EXERCISE PROMPT:
The output should consist solely of the line containing "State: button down" and the lines that follow it through the end of the data below.

DATA FOR PROCESSING:
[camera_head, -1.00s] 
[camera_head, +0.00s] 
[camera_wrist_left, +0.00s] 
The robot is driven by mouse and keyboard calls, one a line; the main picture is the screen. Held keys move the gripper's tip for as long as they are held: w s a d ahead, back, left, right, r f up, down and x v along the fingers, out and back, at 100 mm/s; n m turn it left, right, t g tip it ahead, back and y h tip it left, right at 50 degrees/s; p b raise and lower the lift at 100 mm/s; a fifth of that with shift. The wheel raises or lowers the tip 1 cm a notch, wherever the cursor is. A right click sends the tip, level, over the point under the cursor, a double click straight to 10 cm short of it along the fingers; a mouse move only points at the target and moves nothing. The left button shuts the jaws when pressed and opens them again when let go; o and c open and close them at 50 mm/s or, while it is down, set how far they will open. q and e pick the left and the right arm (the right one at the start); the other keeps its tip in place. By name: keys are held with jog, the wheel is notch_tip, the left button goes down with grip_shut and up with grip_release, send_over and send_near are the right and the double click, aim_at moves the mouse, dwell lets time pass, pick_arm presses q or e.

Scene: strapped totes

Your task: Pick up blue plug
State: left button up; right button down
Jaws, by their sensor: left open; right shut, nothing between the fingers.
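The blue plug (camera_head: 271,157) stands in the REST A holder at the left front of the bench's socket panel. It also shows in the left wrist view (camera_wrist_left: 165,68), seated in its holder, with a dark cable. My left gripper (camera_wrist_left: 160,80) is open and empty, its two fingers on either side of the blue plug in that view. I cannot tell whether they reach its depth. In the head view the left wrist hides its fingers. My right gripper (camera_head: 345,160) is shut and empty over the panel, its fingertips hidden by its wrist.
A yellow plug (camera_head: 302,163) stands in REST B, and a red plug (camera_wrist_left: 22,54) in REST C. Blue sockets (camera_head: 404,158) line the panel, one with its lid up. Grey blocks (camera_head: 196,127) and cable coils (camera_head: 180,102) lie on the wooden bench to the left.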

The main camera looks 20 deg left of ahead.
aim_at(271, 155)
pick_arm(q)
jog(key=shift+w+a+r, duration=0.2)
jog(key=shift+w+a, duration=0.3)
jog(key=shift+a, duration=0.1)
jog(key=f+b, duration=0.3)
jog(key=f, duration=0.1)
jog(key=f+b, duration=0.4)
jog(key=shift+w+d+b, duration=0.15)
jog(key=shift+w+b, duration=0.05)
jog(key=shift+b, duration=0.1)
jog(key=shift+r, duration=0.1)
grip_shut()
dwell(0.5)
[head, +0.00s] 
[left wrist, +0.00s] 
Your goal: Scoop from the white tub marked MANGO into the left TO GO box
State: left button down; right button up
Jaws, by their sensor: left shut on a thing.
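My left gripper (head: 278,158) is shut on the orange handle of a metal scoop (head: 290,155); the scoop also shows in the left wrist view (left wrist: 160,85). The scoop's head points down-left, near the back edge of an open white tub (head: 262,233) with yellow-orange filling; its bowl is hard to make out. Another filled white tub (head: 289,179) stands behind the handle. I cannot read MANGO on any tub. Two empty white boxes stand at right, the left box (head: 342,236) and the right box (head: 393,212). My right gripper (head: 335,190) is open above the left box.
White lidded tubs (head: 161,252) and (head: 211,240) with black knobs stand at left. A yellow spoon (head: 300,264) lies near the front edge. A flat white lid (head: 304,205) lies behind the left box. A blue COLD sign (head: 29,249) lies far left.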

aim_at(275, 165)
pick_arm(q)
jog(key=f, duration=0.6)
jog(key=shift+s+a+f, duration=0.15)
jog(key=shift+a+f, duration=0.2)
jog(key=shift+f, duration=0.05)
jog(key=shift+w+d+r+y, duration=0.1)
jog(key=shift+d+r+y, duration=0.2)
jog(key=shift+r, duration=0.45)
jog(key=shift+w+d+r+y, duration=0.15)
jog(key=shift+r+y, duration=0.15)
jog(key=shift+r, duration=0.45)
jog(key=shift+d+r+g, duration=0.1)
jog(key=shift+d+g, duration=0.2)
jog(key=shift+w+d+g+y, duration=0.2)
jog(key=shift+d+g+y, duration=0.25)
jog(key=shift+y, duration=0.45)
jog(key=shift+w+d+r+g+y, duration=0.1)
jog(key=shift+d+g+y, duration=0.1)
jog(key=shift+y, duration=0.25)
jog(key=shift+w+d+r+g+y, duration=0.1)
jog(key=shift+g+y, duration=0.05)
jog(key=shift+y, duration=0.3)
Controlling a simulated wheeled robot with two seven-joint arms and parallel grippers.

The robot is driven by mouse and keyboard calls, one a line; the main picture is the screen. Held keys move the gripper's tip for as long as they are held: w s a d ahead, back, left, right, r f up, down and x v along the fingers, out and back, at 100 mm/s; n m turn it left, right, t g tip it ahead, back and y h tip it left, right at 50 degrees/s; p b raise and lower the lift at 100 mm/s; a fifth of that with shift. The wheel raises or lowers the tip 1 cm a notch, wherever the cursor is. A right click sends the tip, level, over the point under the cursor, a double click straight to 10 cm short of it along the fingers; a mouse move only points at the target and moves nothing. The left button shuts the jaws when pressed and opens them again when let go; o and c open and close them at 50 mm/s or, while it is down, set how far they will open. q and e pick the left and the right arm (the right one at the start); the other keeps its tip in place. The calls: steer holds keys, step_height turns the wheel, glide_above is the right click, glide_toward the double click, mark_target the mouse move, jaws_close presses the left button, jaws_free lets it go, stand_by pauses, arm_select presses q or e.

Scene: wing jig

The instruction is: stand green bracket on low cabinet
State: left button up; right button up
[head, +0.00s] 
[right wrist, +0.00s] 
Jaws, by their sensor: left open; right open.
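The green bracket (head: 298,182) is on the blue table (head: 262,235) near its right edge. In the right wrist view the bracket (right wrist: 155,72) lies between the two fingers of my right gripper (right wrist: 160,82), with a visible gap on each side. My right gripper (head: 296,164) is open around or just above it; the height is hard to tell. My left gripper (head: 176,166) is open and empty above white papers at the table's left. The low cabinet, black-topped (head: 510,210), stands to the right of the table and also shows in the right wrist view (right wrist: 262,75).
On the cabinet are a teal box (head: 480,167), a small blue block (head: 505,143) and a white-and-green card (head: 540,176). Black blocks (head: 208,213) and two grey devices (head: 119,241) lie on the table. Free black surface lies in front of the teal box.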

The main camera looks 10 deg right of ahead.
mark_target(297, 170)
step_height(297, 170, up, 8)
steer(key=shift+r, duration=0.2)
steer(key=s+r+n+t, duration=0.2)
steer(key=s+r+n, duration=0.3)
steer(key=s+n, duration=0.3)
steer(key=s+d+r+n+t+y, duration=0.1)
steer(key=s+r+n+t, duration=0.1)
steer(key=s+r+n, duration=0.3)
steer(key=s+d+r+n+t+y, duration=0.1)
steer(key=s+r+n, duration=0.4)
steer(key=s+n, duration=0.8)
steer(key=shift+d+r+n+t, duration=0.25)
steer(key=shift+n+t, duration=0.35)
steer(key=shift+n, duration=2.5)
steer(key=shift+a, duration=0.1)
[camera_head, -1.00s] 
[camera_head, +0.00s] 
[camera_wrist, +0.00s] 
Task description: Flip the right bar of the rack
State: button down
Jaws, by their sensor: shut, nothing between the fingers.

EXERCISE OUTPUT:
State: button down
Jaws, by their sensor: shut, nothing between the fingers.

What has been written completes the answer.